Throughout the event, participants discussed strategies for evaluating two-generation approaches and covered a wide range of relevant topics, including promising programs, data sharing across systems and building capacity to work with data. Many attendees noted that programs are carving out innovative solutions to the unique issues two-generation approaches present.
Conversations also focused on the challenges of building evidence for two-generation work.
Charlyn Harper Browne is no stranger to this topic. She serves as a senior associate at the Center for the Study of Social Policy and has authored a report for the Foundation on evidence-building for two-generation approaches. Browne identifies “building causal relationships, not just correlational relationships” as one major hurdle.
Few programs have undertaken evaluations of effectiveness, according to Kathleen Dwyer, a senior social research scientist with the U.S. Department of Health and Human Services’ Administration for Children and Families. Dwyer is currently working on a scan of 52 two-generation approaches with colleague Carli Wulff. The forthcoming scan, conducted by Mathematica Policy Research, looks at various dimensions of two-generation work, including services provided, programming stability and funding mechanisms.
“We know there is anxiety and interest on the part of funders to get to those evaluations quickly, to get to what works,” Dwyer says. “But because so many are just getting off the ground, it’s important to assess their readiness for evaluation of effectiveness.”
Based on the findings from the scan, Dwyer outlines three ways to begin this assessment:
- Examine how well the program is operating.
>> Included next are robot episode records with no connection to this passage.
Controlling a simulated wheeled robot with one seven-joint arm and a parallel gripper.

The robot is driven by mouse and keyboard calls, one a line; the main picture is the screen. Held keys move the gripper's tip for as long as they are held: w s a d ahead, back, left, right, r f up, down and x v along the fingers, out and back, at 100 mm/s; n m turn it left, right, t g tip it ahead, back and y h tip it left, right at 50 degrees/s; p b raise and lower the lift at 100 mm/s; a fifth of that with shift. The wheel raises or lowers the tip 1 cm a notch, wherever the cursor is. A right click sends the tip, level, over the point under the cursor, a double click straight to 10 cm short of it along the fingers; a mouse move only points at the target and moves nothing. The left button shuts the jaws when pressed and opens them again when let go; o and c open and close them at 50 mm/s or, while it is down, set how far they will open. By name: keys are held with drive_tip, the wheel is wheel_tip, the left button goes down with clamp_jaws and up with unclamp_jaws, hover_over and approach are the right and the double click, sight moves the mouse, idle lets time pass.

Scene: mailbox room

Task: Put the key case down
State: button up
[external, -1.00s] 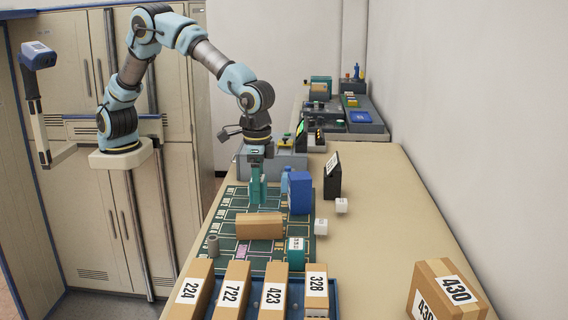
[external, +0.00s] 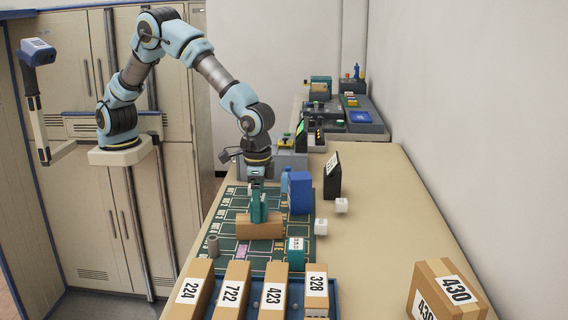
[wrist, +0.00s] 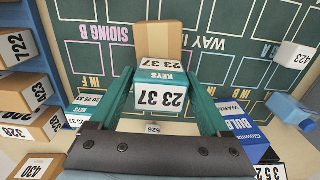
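The key case, a teal box with a white label reading KEYS 23 37 (wrist: 160,92), sits between the two teal fingers of my gripper (wrist: 163,105) in the wrist view. The fingers press on its sides. In the external view my gripper (external: 258,208) points down over the green mat (external: 226,205), in front of part of a brown cardboard box (external: 262,230). That box also shows just beyond the key case in the wrist view (wrist: 158,38). I cannot tell the height of the case above the mat or whether it touches the box.
A second teal box (external: 296,250) stands at the mat's near right. A blue box (external: 299,193), a black box (external: 333,177) and small white cubes (external: 321,227) are to the right. A tray of numbered cartons (external: 237,288) is in front. The table's right side is mostly clear.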

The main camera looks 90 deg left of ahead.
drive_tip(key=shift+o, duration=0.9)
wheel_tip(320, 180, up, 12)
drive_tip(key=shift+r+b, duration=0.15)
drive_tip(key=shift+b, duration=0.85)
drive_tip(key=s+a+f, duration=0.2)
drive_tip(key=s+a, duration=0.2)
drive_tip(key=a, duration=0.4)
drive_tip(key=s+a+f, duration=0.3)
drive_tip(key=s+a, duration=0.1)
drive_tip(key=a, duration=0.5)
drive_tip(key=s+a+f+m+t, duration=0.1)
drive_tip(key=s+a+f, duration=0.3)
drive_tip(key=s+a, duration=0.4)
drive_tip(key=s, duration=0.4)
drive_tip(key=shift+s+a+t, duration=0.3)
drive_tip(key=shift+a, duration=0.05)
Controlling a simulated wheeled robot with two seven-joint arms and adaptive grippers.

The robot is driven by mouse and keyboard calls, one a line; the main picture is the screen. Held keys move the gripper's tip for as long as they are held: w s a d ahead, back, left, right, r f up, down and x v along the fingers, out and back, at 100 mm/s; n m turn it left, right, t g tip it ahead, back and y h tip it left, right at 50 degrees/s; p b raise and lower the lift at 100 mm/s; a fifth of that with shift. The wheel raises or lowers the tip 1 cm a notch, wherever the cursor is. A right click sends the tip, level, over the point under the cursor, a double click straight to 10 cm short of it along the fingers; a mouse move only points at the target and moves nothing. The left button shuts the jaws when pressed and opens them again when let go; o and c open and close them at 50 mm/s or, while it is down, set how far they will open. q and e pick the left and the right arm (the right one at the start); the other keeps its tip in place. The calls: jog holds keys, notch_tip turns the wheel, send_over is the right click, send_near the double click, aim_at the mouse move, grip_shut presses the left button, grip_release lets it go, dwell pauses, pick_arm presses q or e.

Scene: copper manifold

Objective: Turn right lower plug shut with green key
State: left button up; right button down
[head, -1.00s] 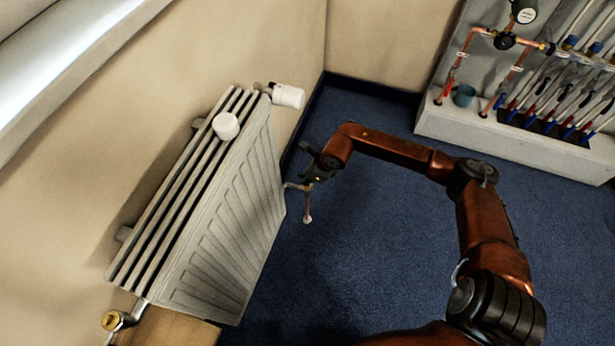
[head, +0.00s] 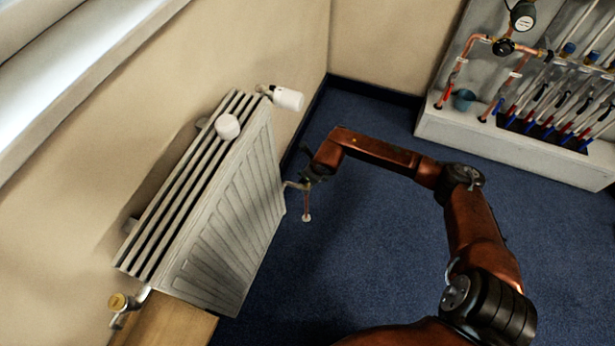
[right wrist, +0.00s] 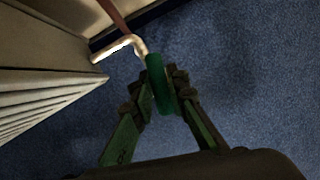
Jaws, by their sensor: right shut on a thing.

Ask: How faithful is it to the original design? What is the level of staff commitment? How many participants does it serve, and what services are they receiving?
- Assess the strength of the program’s logic model.
Ask: Are the quality and intensity of services sufficient to support desired outcomes?
- Consider the maximum level of rigor an evaluation of this program could achieve.
Ask: What is the size of the target population? The capacity to serve and gather data on that population? The interest in and support for evaluation among program staff, leadership and the community?
Several event panelists also noted a lack of models for assessing and validating program effectiveness for different racial and ethnic groups.
“Sometimes we are controlling for race when race is the issue,” explains Keisha Bentley-Edwards, an assistant professor of psychology at Duke University who studies racial socialization and cultural strengths. “If you actually want to make changes, you have to look at who is doing well and who is not doing well in each of these groups.”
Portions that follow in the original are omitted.